Problem to solve: Locate the line that contains "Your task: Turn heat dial". Reproduce it and all following lines up to the end of the material, exactly and with nothing added.
============
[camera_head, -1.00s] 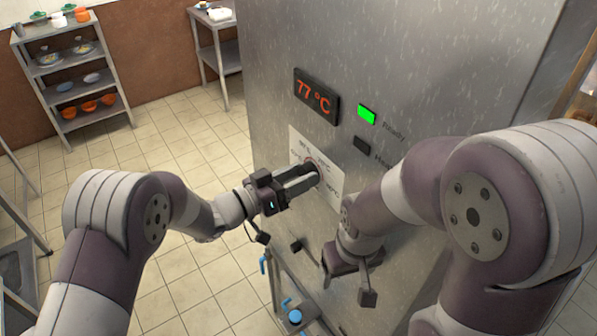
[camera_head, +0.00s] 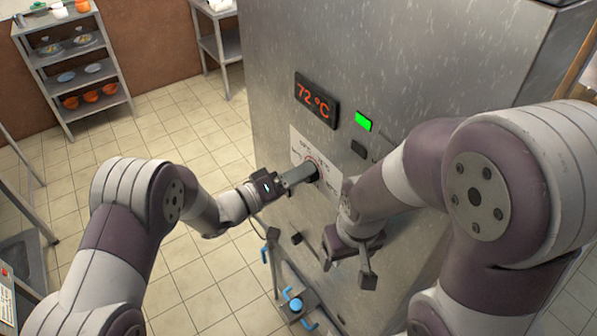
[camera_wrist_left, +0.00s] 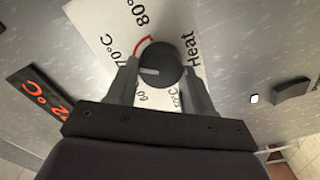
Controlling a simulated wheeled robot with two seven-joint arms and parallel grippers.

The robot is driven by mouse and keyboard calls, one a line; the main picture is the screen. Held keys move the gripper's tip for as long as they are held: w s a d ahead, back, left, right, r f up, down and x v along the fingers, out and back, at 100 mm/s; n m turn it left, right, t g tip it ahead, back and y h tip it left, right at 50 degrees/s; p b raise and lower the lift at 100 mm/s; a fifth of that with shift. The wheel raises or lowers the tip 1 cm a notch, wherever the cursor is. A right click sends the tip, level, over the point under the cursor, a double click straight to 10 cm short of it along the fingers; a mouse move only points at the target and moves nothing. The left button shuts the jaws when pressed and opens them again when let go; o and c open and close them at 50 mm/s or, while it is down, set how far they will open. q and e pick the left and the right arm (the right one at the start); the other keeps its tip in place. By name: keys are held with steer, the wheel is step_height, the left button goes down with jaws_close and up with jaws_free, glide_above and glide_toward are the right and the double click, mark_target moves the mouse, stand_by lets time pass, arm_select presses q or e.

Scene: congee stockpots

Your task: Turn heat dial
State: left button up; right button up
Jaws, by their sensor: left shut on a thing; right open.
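The black heat dial (camera_wrist_left: 161,66) sits on a white scale plate marked in degrees, with a red arc near 70 to 80. A light pointer line shows on its face in the left wrist view. My left gripper (camera_head: 308,172) is shut on the dial, one finger on each side; it also shows in the left wrist view (camera_wrist_left: 160,85). In the head view the fingers partly hide the dial and plate (camera_head: 297,143). The red display (camera_head: 315,99) reads 72 °C. My right gripper (camera_head: 348,262) is open and empty in front of the panel, below and right of the dial.
A green lit indicator (camera_head: 364,121) and an unlit dark one (camera_head: 359,149) sit right of the display on the steel cabinet (camera_head: 420,60). A small blue-handled stand (camera_head: 296,304) is below. A shelf rack (camera_head: 70,75) stands far left across open tiled floor.

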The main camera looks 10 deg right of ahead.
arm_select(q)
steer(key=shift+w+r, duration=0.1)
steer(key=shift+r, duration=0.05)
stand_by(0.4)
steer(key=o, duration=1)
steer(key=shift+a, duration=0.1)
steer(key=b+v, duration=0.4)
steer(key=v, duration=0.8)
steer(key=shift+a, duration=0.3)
============
Completed task:
Your task: Turn heat dial
State: left button up; right button up
Jaws, by their sensor: left shut on a thing; right open.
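The black heat dial (camera_wrist_left: 161,66) sits on a white scale plate marked in degrees, with a red arc near 70 to 80. A light pointer line shows on its face in the left wrist view. My left gripper (camera_head: 308,172) is shut on the dial, one finger on each side; it also shows in the left wrist view (camera_wrist_left: 160,85). In the head view the fingers partly hide the dial and plate (camera_head: 297,143). The red display (camera_head: 315,99) reads 72 °C. My right gripper (camera_head: 348,262) is open and empty in front of the panel, below and right of the dial.
A green lit indicator (camera_head: 364,121) and an unlit dark one (camera_head: 359,149) sit right of the display on the steel cabinet (camera_head: 420,60). A small blue-handled stand (camera_head: 296,304) is below. A shelf rack (camera_head: 70,75) stands far left across open tiled floor.

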The main camera looks 10 deg right of ahead.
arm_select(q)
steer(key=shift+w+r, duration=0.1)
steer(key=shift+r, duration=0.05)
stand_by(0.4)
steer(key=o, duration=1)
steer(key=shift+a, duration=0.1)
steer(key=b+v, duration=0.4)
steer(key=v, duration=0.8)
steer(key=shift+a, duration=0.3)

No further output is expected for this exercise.